Solo Cup Gardens

My first garden was planted in a Solo Cup. My kindergarten teacher passed out plastic cups and marigold seeds, and then troweled mounds of dark earth into each of our “flower pots”. Tiny servings of water were added to our dirt to create what looked like mud to me. Finally, she instructed us to gently punch the marigold seed down into the dirt.

I took my Solo Cup garden home, carefully carrying the cup in my chubby fingers until I safely arrived and lodged it on the windowsill. Each morning I sprang from my bed to check its progress. I’d race from my bedroom to the kitchen, drag a chair to the counter and clamber up to peer into my cup. It always looked the same to me: brown, muddy dirt in a cup. Faithfully, I watered the soil. Loyally, I turned the cup so that all sides experienced equal exposure to the sun and the view from the window.

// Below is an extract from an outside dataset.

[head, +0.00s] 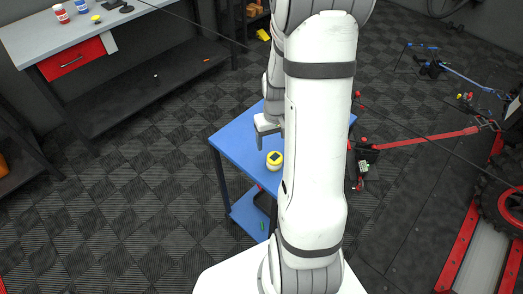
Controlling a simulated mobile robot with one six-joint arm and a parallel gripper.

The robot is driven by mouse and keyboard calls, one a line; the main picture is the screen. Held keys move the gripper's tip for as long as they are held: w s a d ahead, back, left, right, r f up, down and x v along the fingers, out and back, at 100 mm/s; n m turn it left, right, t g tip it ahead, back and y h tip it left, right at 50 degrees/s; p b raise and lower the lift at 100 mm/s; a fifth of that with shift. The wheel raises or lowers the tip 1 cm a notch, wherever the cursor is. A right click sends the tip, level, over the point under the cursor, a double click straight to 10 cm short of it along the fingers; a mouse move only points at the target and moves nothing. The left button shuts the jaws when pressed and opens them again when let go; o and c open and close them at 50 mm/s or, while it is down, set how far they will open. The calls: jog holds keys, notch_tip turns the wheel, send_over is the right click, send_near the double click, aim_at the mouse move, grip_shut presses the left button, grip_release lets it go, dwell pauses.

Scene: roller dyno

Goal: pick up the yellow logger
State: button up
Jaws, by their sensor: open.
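The yellow logger (274,158) is a small round yellow and white thing with a dark square face. It sits on the blue table top (234,141), close to its front edge. My gripper (270,138) is above the table, just behind and above the logger in the picture. It points down, open, with nothing seen between its fingers. One finger shows clearly; the other is partly hidden by my arm. I cannot tell the exact height gap between the fingers and the logger.
My arm hides much of the blue table's right side. A grey workbench (100,38) with a red drawer (76,60), jars and a small yellow item (95,19) stands at upper left. Red straps (425,139) and a wheel (507,205) are at right. The tiled floor at left is clear.

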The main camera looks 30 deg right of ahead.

But each day, the inspection of my Solo Cup garden revealed nothing. Zip. I remember one morning I was particularly impatient. I scrambled up on the chair and peered over its edge. Brown dirt in a cup. Bother! I ran to get my mom and begged her to let me dig up that stupid seed so that I could see what it was doing down there in the dark. My mother wisely explained to me that I could certainly dig up the seed but that if I did, I would interrupt its growth and it then might not grow at all.

So much of life is like this Solo Cup garden. We fill a cup with our best provisions and punch in the seeds of our dreams and desires and then sit, waiting, staring at the brown dirt in a cup, wondering when something will grow from our efforts. Gardens of dreams for this season and the next.

For our marriage to be more meaningful. For our homes to reflect our values – and tastes. For our children to need us just a tiny bit less – so that we can breathe! We plant the seeds of our dearest dreams today…and wait for what the future will bring out of what looks like just brown dirt in a cup.

I supposed God must feel a bit like us as he waits for the seeds he’s planted in the soil of our days to sprout. But unlike us, he knows what flowers he has planted. He understands the right circumstances (sun, water, trial) that will help us grow. Where we see brown dirt in a cup in our own lives, he sees beneath the soil to what is developing in us. He provides a model of how to wait for growth to occur.

Despite my doubts, that seed in the mud eventually sprouted and stuck its head up and over the edge of its Solo Cup container. So it is with the seeds planted in our own lives and in the lives of our children. Seeds grow in the dirt, in the dark, over a long period of time. They demand patience, persistence and a tremendous amount of faith. Resist the urge to dig them up!